No funds have therefore been directed towards military heritage site plans across the Trail to enhance the value of the pilgrimage for trekkers.
There is now a serious stench of corruption in the PNG management body they control. They have not published an Annual Financial Report since 2015. Nobody knows where the money goes. But what we do know is there no signs of malnutrition among the Port Moresby based officials!
Incompetence is also a major factor in the decline, as nobody engaged in the PNG management structure has any business management qualifications. As a result, it’s not even possible to book a campsite anywhere along the Trail.

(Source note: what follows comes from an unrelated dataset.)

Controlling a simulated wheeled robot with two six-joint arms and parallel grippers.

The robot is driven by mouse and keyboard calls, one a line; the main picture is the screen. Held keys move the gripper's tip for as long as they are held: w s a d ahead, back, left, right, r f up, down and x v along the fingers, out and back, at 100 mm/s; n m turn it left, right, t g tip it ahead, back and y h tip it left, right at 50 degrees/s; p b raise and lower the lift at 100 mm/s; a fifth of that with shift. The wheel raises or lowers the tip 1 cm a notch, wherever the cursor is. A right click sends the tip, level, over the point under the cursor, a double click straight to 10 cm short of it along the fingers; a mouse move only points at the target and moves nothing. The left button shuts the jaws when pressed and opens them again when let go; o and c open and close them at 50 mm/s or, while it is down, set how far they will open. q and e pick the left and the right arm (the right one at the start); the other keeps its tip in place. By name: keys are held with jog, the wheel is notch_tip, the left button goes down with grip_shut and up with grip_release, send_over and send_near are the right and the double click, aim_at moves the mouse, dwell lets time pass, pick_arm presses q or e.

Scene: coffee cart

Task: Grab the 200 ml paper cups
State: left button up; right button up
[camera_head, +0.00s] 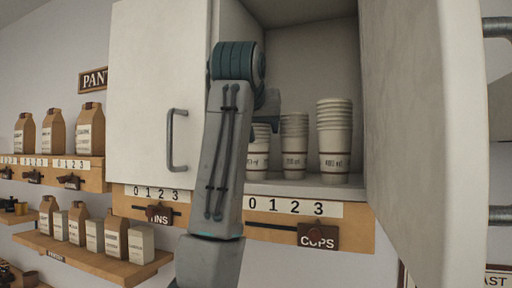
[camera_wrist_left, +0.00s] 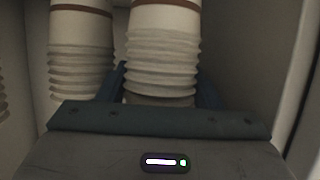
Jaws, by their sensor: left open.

The seven-month illegal blockade of the Trail in 2024 has resulted in Canberra’s DFAT Smartraveller advising that trekkers may not now be able to finish their treks! Trekker numbers have plummeted by 25 per cent since the blockade while PNG authorities remain asleep at the wheel.
The drop in trekker numbers since Canberra outsourced its management to American agencies represents a cumulative loss of some $20 million in foregone wages, campsite fees, and village purchases for the communities Canberra has invested tens of millions of taxpayers’ dollars trying to help!
A comparison with New Zealand’s Milford Track, which started around the same time as Kokoda in the early 1990s is instructive
Within a decade, both the Kokoda Trail and the Milford Track had equal numbers, around 5,500 each.
Since the Canberra took control of the Kokoda Trail in 2009 and outsourced it to American aid-agencies Kokoda tourism numbers have slumped to around 2,700, while the Milford Sound trek now attracts more than 10,000 and has a reported 12-month waiting list!
This is because the Milford Track is managed as a commercial enterprise by people with skin in the game, while the Kokoda Trail is managed as a government bureaucracy by people on fixed salaries with no skin in the game.
The downward trajectory in trekker numbers indicates that the aura of Kokoda as a high-value pilgrimage destination has been tarnished since Canberra outsourced its management to USA and UK government funded aid agencies. It now risks becoming a ‘low-rent physical challenge for bucket-listers’ chanting ‘Aussie, Aussie, Aussie – Oi, Oi. Oi’ as they ‘high-five’ each other at the top of every ridge!